A peek at Verizon life at Moxie: The ever-useful resource of their live homepage, various annotated wireframes in multiple formats, and a typical Axure view.
Verizon is by far the largest client of Moxie, so much of the work the UX department touches is for Verizon. Most of Verizon’s systems and features are well-established and already built, so frequently, when we are brought onto a project, it is for modifications of an existing product. We work in responsive web and mobile app formats, mapping out user flows, designing decision trees, determining proper information architecture, and delivering wireframes, comps, or “womps” depending on the speed and resources of the project.
A particularly interesting example of my Verizon work at Moxie was the addition of the “Returns and Exchanges” feature to the existing My Verizon app. The feature already existed on web and mobile web, but needed rethinking for integration into the app.
A few comps reflecting the live web version of the existing feature from which we pulled business and functional requirements.
I was brought onto this project at the point of conversion to mobile app because I had previously worked on the My Verizon app and knew the functionality and brand standards well. I was given the necessary background information by a teammate who had worked on the responsive web version of the feature, and had the opportunity to ask questions of the client as needed to determine how the feature would fit into the app.
We tested the web version and found sticking points and areas that could be improved as we re-thought the user flow for the app version. Gathering this information and discussing our findings with the client prepared us for the next phase of the build.

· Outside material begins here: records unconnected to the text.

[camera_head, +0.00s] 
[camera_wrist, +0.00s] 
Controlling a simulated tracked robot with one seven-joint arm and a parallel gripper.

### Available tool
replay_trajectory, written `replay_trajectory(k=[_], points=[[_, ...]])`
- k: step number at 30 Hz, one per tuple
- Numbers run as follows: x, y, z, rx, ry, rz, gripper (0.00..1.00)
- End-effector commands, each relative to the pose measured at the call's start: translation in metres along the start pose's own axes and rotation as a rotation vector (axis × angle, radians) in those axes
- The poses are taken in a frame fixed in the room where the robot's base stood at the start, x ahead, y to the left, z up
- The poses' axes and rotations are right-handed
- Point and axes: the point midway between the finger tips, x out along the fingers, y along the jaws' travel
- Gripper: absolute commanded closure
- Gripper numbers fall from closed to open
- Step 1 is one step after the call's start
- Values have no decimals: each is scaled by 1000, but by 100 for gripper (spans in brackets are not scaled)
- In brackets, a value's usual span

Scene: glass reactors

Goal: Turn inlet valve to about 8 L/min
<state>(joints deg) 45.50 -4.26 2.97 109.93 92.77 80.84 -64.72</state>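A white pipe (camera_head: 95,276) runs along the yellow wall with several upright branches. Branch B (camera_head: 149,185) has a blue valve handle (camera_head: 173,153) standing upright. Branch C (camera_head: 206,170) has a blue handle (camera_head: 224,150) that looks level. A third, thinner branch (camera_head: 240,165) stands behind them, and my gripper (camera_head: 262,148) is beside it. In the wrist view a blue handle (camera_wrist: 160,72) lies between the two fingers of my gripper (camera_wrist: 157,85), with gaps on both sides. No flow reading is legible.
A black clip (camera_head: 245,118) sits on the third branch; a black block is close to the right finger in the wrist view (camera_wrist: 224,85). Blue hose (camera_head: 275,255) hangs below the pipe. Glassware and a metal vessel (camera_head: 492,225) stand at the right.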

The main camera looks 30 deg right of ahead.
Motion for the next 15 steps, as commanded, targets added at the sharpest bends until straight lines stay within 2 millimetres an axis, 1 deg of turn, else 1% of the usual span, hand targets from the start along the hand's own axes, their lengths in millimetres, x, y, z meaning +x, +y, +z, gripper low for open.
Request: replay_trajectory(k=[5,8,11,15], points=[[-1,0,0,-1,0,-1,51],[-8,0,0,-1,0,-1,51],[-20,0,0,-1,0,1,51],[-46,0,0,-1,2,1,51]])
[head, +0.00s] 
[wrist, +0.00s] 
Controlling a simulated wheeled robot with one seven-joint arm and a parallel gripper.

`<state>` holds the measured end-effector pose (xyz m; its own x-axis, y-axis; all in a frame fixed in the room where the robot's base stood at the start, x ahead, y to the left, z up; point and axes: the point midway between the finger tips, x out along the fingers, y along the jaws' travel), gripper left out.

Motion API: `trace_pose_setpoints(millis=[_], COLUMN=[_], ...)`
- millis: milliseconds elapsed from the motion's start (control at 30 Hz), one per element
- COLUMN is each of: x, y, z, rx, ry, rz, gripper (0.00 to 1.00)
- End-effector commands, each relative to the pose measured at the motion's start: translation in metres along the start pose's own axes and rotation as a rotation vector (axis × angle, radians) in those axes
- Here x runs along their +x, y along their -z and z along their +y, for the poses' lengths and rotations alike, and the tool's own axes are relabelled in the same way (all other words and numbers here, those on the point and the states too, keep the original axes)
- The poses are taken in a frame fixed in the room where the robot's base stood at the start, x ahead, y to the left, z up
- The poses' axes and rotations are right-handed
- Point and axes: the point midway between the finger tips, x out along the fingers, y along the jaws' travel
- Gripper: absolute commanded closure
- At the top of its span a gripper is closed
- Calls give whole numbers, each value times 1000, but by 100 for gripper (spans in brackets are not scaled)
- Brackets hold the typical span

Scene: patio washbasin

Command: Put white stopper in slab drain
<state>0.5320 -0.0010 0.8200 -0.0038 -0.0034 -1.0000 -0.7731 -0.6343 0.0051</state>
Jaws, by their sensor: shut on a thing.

A flowchart showing the possible user journeys for this particular feature.
With a full understanding of the functionality of the existing product, plenty of feedback on the issues users have with the current system, and knowledge of the boundaries of our ability to make changes to the system, we were prepared to map out our modified flows and functionality. We iterated on our plan, checking in with the stakeholders frequently and modifying as needed to meet both the business and user needs.
A couple of over 100 annotated "womps" for business and development review and an obsessively organized Sketch page full of screens.
We presented flows, variations, and user journeys for nearly every possible use case of the experience. This tedious process was important so that we did not miss anything that might need to be built in later. We made every attempt to utilize an Object-Oriented Design approach, meaning we designed elements that could be reused in as many places as possible with only slight variation, making it easier on the development and creative teams and saving time and resources.
The Verizon app has a distinct and strict creative style. In this case, we were able to create “womps” (wire-comp combinations) in Sketch since all of our creative elements were already available as symbols from previous work on the app.
The My Verizon app live in the iTunes App Store.
By the end of our involvement in this conversion, the stakeholder liked our new flow so much better than the existing one that they voiced their desire to rework the flow of the existing product to match. The finalized development and production of the feature is in the works, and the added functionality to the app should be released in the near future.